Imagine for the sake of discussion that the bomber was highly dissatisfied with ATT for whatever reason. He wanted revenge at that company. They over charged him for long distance minutes, or applied a data cap one too many time. In retribution he plans to bomb one of their Central Offices. He has no intention to harm any humans in this scenario. Why do you think it’s wrong to NOT classify this as “terrorism”? Protest actions aren’t necessarily “terrorism”. Instilling fear is simply the furthest from this hypothetical person’s mind. He’s getting revenge on a company the he perceives as having wrong him in some way.
We need to deepen our critical thinking a bit and evolve past “bomb = terrorism” naïveté.

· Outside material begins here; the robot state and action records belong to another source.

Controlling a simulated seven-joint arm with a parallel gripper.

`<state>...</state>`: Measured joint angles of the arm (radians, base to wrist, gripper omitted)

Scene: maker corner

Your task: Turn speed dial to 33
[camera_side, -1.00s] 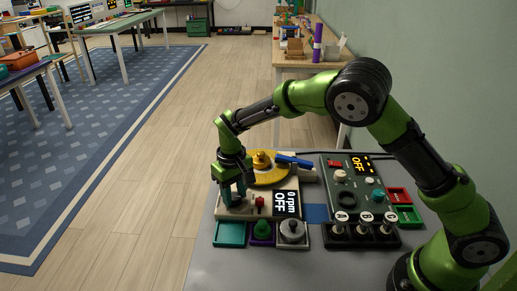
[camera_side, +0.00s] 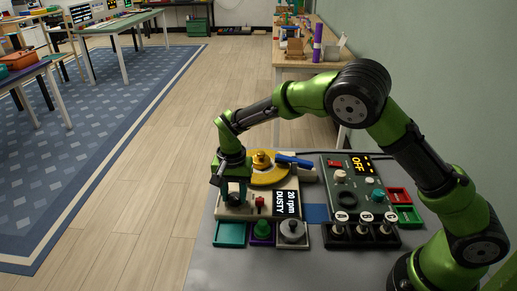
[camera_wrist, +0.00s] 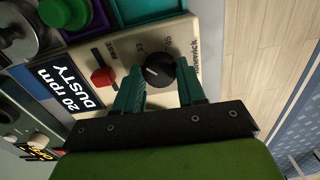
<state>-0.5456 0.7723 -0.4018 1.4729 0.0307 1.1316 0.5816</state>
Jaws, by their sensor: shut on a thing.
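The black speed dial (camera_wrist: 159,70) with a white pointer line sits on the cream turntable base (camera_wrist: 111,55). My gripper (camera_wrist: 160,88) is shut on the dial, with a teal finger on each side of it. In the side view my gripper (camera_side: 236,192) is over the base's front left corner and hides the dial. Numbers are printed around the dial, partly covered by the fingers.
A red switch (camera_wrist: 103,77) stands beside the dial. The yellow platter (camera_side: 268,175) and blue tonearm (camera_side: 294,160) are behind my gripper. Teal (camera_side: 230,235), purple and grey trays line the front. A control box (camera_side: 352,190) reading OFF stands to the right.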

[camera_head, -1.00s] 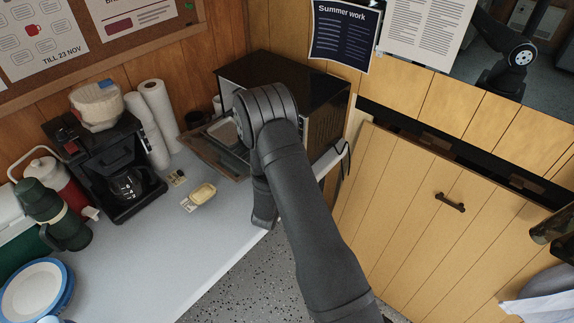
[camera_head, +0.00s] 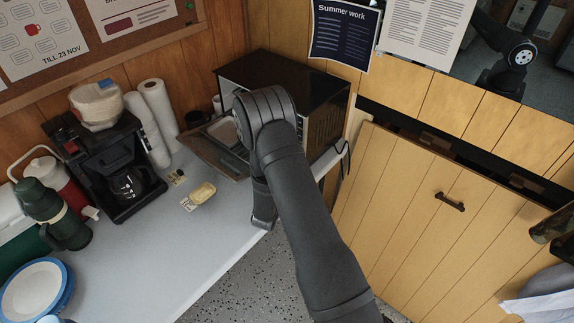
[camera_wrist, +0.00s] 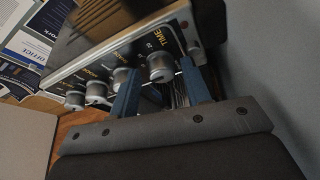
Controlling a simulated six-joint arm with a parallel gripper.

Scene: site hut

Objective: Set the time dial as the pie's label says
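The black countertop oven (camera_head: 300,82) stands at the back of the counter, its door lowered at the front left. In the wrist view its control panel shows a row of silver knobs. The time dial (camera_wrist: 160,68), beside the word "TIME", is nearest. My gripper (camera_wrist: 158,70) has its two blue fingers apart on either side of this dial, with gaps visible; I cannot tell whether either finger touches it. A pale dish (camera_head: 220,131) shows partly at the oven opening, behind my arm; whether it is the pie is unclear. No label is readable. The dial's exact setting is unclear.
A coffee maker (camera_head: 105,165), paper rolls (camera_head: 158,110), a green flask (camera_head: 55,213) and blue-rimmed plates (camera_head: 37,290) stand left. The counter's front edge runs below my arm.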

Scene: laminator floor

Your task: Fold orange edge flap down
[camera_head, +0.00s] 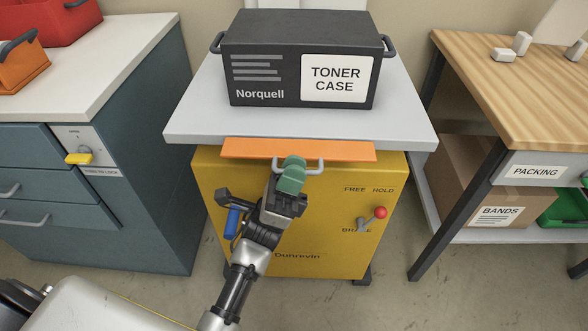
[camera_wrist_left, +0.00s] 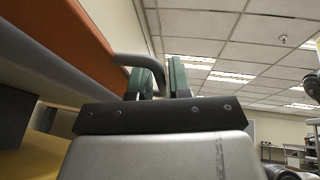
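The orange edge flap (camera_head: 345,150) runs along the front edge of the grey top of the yellow cart (camera_head: 335,225). I cannot tell its exact tilt. A grey bar handle (camera_head: 318,166) is on its front side. My left gripper (camera_head: 292,175), with green fingertips, is at the left part of this handle. In the left wrist view the flap (camera_wrist_left: 65,30) is at the upper left, and the handle (camera_wrist_left: 130,60) bends in between the two close green fingers (camera_wrist_left: 163,80). The fingers appear shut on it. The right gripper is not in view.
A black toner case (camera_head: 300,60) stands on the cart top. A blue-grey cabinet (camera_head: 140,170) stands left, a wooden packing table (camera_head: 500,50) right.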

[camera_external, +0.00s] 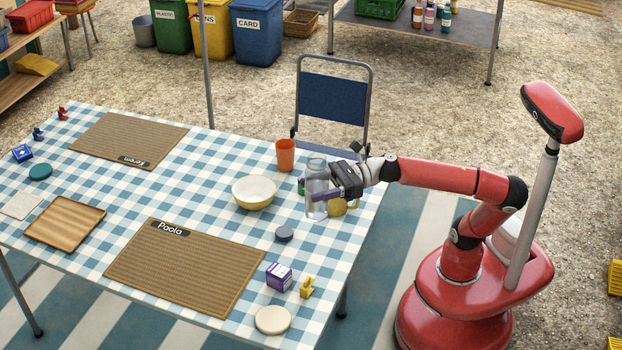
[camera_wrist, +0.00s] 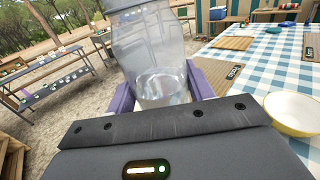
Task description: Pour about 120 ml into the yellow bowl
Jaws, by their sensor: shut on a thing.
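A yellow bowl (camera_external: 254,192) with a pale inside stands on the checked table and looks empty. It also shows at the right of the wrist view (camera_wrist: 296,112). My gripper (camera_external: 322,192) is shut on a clear bottle (camera_external: 316,172), to the right of the bowl. The bottle looks upright in the outside view. In the wrist view the clear bottle (camera_wrist: 150,55) stands between the purple fingers with clear liquid low inside. I cannot tell whether its base touches the table.
An orange cup (camera_external: 285,155) stands behind the bowl. A yellow mug (camera_external: 338,207) and a green item (camera_external: 301,187) are close to the bottle, partly hidden. A grey disc (camera_external: 284,234) lies in front. Woven placemats (camera_external: 185,268) lie further left.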

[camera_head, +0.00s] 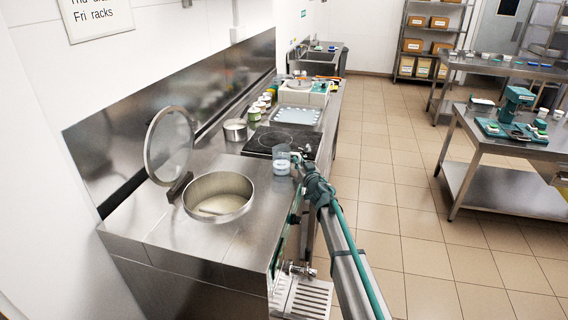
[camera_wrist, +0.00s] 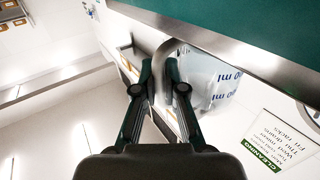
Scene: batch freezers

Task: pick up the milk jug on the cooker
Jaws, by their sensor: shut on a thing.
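The milk jug (camera_head: 281,158) is clear with white showing low in it. In the head view it is at the near edge of the black cooker hob (camera_head: 308,135); I cannot tell whether its base touches the surface. My gripper (camera_head: 299,160) is at the jug's right side. In the wrist view the jug (camera_wrist: 208,82) shows blue "ml" markings and a curved handle. My gripper's fingers (camera_wrist: 161,75) are shut on the handle. The fingers hide part of the handle.
A large open pot (camera_head: 218,194) with pale contents and a raised round lid (camera_head: 169,147) stands left of the jug. A small steel pan (camera_head: 235,130) and several small tubs line the counter behind. The tiled floor (camera_head: 400,210) at right is clear.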

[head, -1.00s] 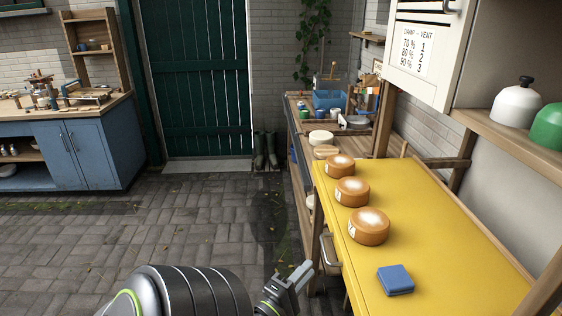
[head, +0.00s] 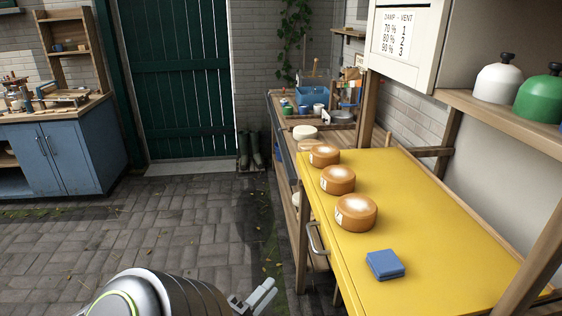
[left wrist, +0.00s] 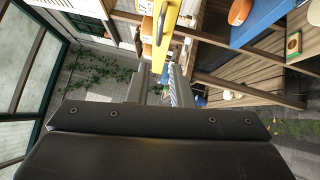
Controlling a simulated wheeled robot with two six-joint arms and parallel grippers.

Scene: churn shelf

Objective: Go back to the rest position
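My left gripper (head: 262,297) shows at the bottom edge of the head view, low and to the left of the yellow worktop (head: 440,262). In the left wrist view its two fingers (left wrist: 160,88) stand apart, with a gap and nothing held between them. The gripper is apart from the worktop and its drawer handle (head: 317,240). My right gripper is in neither view.
Three orange-brown cheese wheels (head: 356,212) and a blue folded cloth or pad (head: 385,264) lie on the yellow worktop. A white dome (head: 497,82) and a green dome (head: 541,102) stand on the right shelf. Paved floor (head: 130,235) at the left is clear.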

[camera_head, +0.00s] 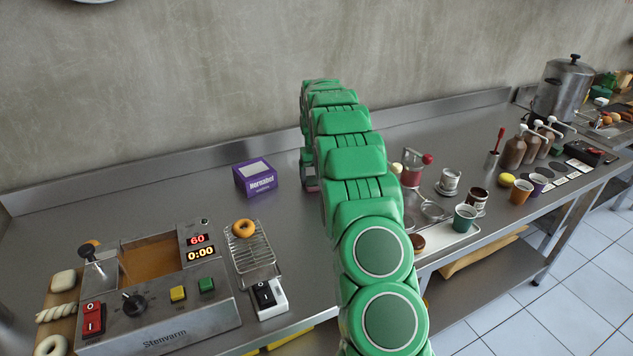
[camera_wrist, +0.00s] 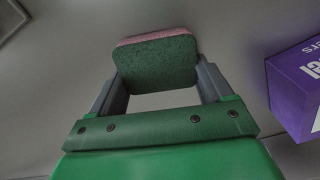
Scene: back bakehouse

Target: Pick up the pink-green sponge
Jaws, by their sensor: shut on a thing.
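The pink-green sponge (camera_wrist: 156,64) is between the two grey fingers of my gripper (camera_wrist: 158,75) in the wrist view. Its dark green face is toward the camera, and a pink layer shows along its top edge. My gripper is shut on it, with a finger at each side. In the head view my green arm reaches toward the back of the counter and hides most of the gripper and the sponge. I cannot tell how high the sponge is above the counter.
A purple box (camera_head: 256,179) stands left of my gripper in the head view; it is close at the right in the wrist view (camera_wrist: 296,90). A fryer (camera_head: 158,290) and a wire rack (camera_head: 252,250) with a doughnut are front left. Cups and bottles stand at right. The wall is behind.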

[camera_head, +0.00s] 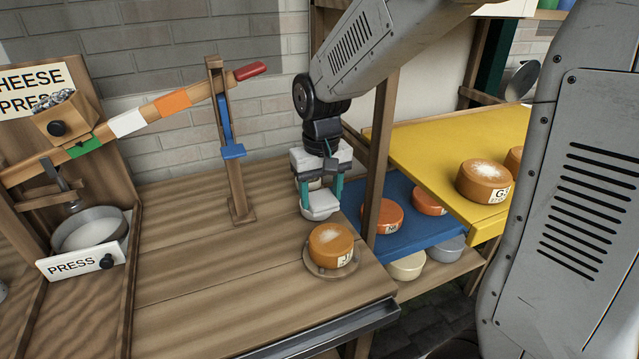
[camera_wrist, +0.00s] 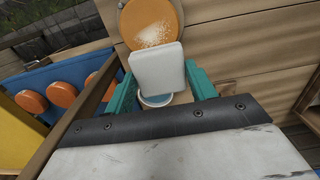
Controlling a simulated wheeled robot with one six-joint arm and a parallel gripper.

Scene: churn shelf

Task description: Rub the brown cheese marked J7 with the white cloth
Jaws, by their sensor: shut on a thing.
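The brown cheese (camera_head: 331,245) sits on a round board (camera_head: 331,268) near the right end of the wooden bench. Its label is partly readable, starting with "J". A pale dusty patch covers part of its top. My gripper (camera_head: 320,196) is shut on the white cloth (camera_head: 320,207), a folded pad, above the bench just behind the cheese. In the wrist view the white cloth (camera_wrist: 158,68) lies between the teal fingers and overlaps the near edge of the cheese (camera_wrist: 150,22). I cannot tell whether they touch. A pale round dish (camera_wrist: 156,100) shows partly beneath the cloth.
A wooden post (camera_head: 376,165) stands right of my gripper. Beyond it are a blue shelf (camera_head: 400,240) and a yellow shelf (camera_head: 440,160) with more cheeses. The bench's middle (camera_head: 200,270) is clear.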

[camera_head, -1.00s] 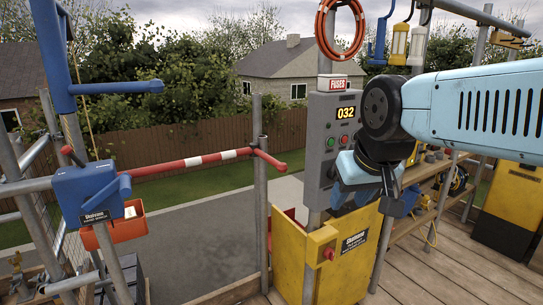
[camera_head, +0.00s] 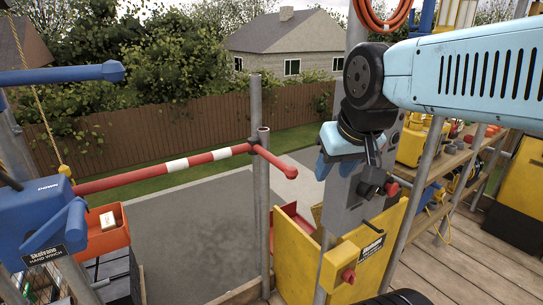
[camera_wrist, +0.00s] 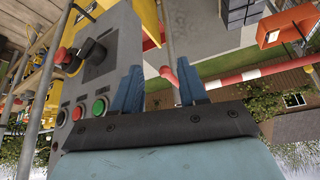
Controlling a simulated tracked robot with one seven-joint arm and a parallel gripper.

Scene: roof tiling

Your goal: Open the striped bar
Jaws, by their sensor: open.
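The striped bar (camera_head: 178,165) is red with white bands and spans the gap at the scaffold edge, close to level. Its right end meets a grey upright post and has a short red handle (camera_head: 273,160) sticking out toward me. My gripper (camera_head: 325,165) is open and empty, to the right of the handle and apart from it, in front of the grey control box. In the wrist view my gripper's two blue fingers (camera_wrist: 160,90) are spread, with the striped bar (camera_wrist: 240,76) and its handle (camera_wrist: 168,73) beyond them.
The grey control box (camera_wrist: 100,70) with buttons is close beside my gripper. A yellow panel (camera_head: 345,255) stands below it. A blue hand winch (camera_head: 35,225) and an orange tray (camera_head: 107,232) are at left. Open space shows beyond the bar.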

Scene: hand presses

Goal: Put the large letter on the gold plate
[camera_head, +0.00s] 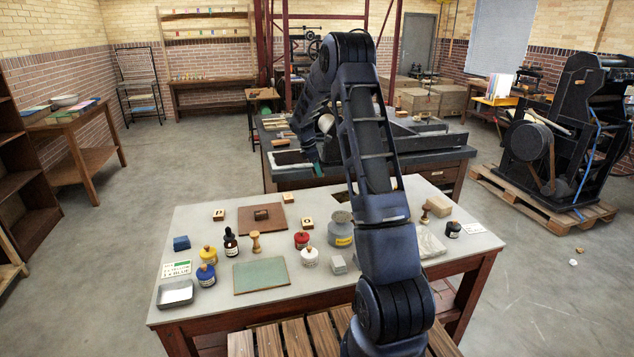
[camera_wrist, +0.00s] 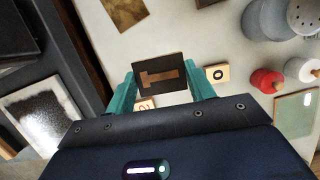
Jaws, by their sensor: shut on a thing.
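My gripper (camera_wrist: 160,84) has teal fingers and is shut on the large letter (camera_wrist: 148,80), a dark square block with a lighter, bar-like character on its face. The held block is above the pale tabletop, near its far edge. A brownish-gold plate (camera_wrist: 118,10) lies flat at the top of the wrist view, beyond the block and apart from it. In the head view my gripper (camera_head: 318,168) is mostly hidden by my arm, with only a bit of teal showing; I cannot make out the held block there.
Small letter blocks (camera_head: 307,222) and a reddish-brown board (camera_head: 245,224) bearing a dark block share the table (camera_head: 210,297). A grey tin (camera_head: 340,232), red bottle (camera_head: 301,240) and green mat (camera_head: 261,276) stand nearer. A dark-topped bench (camera_head: 440,152) is behind.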

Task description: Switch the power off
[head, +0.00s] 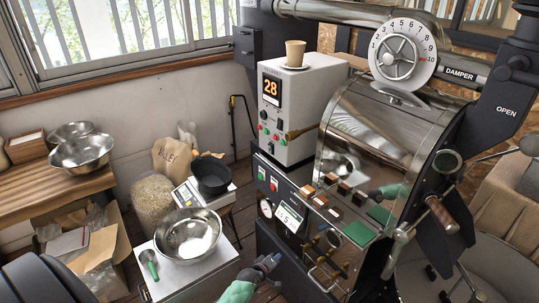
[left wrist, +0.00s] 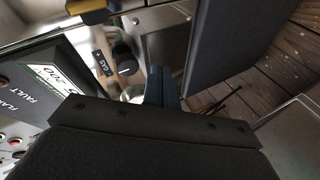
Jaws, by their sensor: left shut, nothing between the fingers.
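The roaster's white control box (head: 310,85) stands at centre with an orange display (head: 271,88) reading 28 and small coloured buttons below it. Below the box, the black front panel (head: 262,205) carries more red and green buttons (head: 267,180). I cannot tell which control is the power switch or its state. My left gripper (head: 268,262) is shut and empty, low in front of the panel and apart from the buttons. The left wrist view shows its dark fingers (left wrist: 161,85) near a GAS label (left wrist: 104,64) and a black knob (left wrist: 125,57).
A paper cup (head: 295,52) stands on the control box. A steel bowl (head: 188,236) and a green scoop (head: 149,263) sit on a white surface at left. A scale with a black bowl (head: 211,174) stands behind. Copper-coloured blocks and levers jut from the roaster's front.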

Well, there are gradations. Destroying a telecommunications hub via rapid unscheduled disassembly of a city street sends a different message than painting an Olympics party red. The goal of the Nashville bombing was likely not to instill terror on individuals fearing for their safety.
What about when countries bomb each other's infrastructure during war? That both causes terror in the populace and achieves a strategic objective...
If causing terror were a hallmark of a terrorist attack, wouldn't every attack be a terror attack (even, for example, mass school shootings or shootings like the Las Vegas shooting, etc.)
Causing terror is the hallmark of terrorist attacks, it is what distinguishes it from normal guerrilla warfare.
Certainly there can be a mixture of both tactical and terrorist motives in an attack... 9/11 was seemingly meant to both instill fear and to hobble the U.S. financial system.
But what made it a terrorist attack, as opposed to an act of revolutionary war, is that it was intended to be very public and to frighten the populace.
And yes, mass shootings are considered terrorist attacks for precisely this reason, they’re meant to instill fear.
Consider: murdering a witness to stop them testifying against you. That has a primarily tactical objective. Not terrorism.
Killing someone who owes you a debt, on the other hand, is terrorism because it serves no tactical purpose (you definitely won’t get your money) it is only meant to instill fear in your other debtors.
There is certainly a lot of gray area here, but the that doesn’t render the underlying definitions pointless.
I’d be curious to hear your definition of terrorism though, as it seems to differ from mine!
If you went by what the American media tends to call "terrorist", it's attacks by brown people from countries whose resources are of strategic value, or attacks by anyone with an anticapitalist agenda. (9/11, unabomber).
Terminology these days is less about meaning and more about political pressure. I'm sure this qualifies under group 2.